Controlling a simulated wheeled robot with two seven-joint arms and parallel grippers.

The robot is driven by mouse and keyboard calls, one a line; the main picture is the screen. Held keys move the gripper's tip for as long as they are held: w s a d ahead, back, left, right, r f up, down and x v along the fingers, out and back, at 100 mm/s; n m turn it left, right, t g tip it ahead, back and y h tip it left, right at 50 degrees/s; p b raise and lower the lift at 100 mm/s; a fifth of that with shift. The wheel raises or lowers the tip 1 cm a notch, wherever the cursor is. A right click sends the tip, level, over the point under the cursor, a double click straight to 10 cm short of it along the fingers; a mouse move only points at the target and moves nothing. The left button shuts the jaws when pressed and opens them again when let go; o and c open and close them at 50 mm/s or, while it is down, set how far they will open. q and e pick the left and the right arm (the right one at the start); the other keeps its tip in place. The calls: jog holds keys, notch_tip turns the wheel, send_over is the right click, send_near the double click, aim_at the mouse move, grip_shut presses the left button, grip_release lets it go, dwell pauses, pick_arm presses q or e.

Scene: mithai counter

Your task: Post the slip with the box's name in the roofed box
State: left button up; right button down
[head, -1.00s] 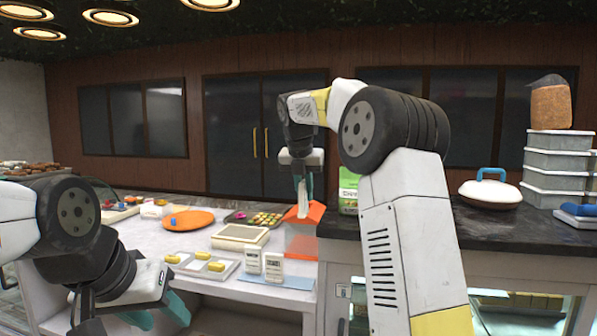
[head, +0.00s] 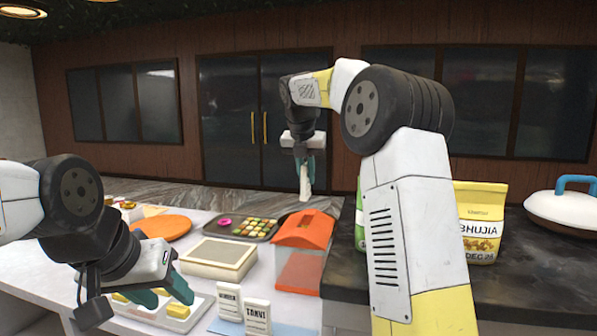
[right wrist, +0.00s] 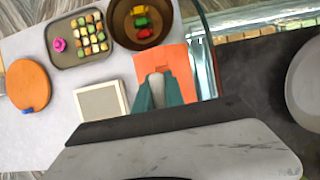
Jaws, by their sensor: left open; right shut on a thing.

============================================================

◆ YOUR OBJECTIVE
Give an exact reproduction of every line, leaving out any picture.

◆ REPLY TO THE EXERCISE
Controlling a simulated wheeled robot with two seven-joint arms and parallel grippers.

The robot is driven by mouse and keyboard calls, one a line; the main picture is the screen. Held keys move the gripper's tip for as long as they are held: w s a d ahead, back, left, right, r f up, down and x v along the fingers, out and back, at 100 mm/s; n m turn it left, right, t g tip it ahead, back and y h tip it left, right at 50 degrees/s; p b raise and lower the lift at 100 mm/s; a fifth of that with shift. The wheel raises or lowers the tip 1 cm a notch, wherever the cursor is. A right click sends the tip, level, over the point under the cursor, a double click straight to 10 cm short of it along the fingers; a mouse move only points at the target and moves nothing. The left button shuts the jaws when pressed and opens them again when let go; o and c open and close them at 50 mm/s or, while it is down, set how far they will open. q and e pick the left and the right arm (the right one at the start); the other keeps its tip in place. The calls: jog holds keys, notch_tip turns the wheel, send_over is the right click, send_near the double click, aim_at the mouse move, grip_shut presses the left button, grip_release lets it go, dwell pauses, pick_arm presses q or e.

Scene: mithai counter

Your task: Post the slip with the box's name in the roofed box
State: left button up; right button down
[head, -1.00s] 
[head, +0.00s] 
[right wrist, +0.00s] 
Jaws, by their sensor: left open; right shut on a thing.

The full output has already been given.